→ Aim of the task
Every line below that contains "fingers" is to be copied.

→ Given information
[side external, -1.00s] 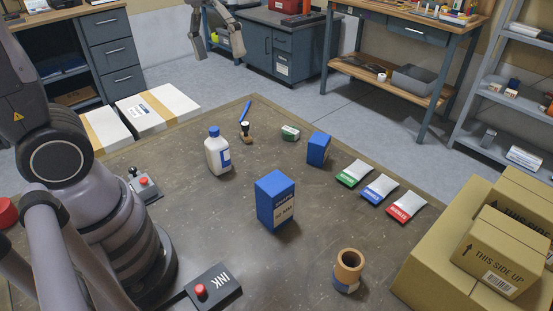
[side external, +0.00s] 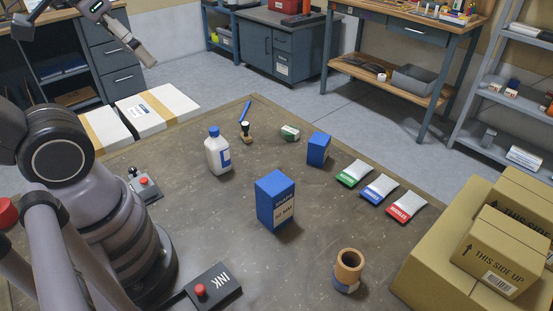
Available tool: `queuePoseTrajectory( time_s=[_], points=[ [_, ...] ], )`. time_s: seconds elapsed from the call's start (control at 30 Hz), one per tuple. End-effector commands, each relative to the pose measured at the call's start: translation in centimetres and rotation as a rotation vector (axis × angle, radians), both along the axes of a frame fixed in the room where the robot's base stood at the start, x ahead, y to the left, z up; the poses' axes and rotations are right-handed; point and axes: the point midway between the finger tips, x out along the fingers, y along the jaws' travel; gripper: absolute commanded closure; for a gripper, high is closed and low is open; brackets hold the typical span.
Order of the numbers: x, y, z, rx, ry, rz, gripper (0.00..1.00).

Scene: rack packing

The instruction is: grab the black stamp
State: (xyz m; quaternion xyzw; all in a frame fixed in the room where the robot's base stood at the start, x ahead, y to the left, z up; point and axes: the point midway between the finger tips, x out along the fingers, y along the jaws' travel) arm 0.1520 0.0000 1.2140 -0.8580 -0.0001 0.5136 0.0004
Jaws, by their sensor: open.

→ Response below
Available tool: `queuePoseTrajectory( time_s=[_], points=[ [_, ...] ], )`. time_s: seconds elapsed from the call's start (control at 30 Hz), one per tuple. End-effector commands, each relative to the pose measured at the call's start: translation in centimetres and rotation as a rotation vector (axis × angle, radians), both along the axes of a frame fixed in the room where the robot's base stood at the start, x ahead, y to the left, z up; the poses' axes and rotations are right-handed; point and axes: the point midway between the finger tips, x out along the fingers, y along the jaws' travel; gripper: absolute commanded closure; for a gripper, high is closed and low is open; brackets hold the typical span.
State: (xyz m; quaternion xyzw; all in a frame fixed in the room where the robot's base stood at the start, x ahead, y to the left, z up; point and axes: the point midway between the finger tips, x out along the fingers, y along the jaws' travel) arm 0.1520 0.0000 1.2140 -0.8580 -0.0001 0.5136 0.0004

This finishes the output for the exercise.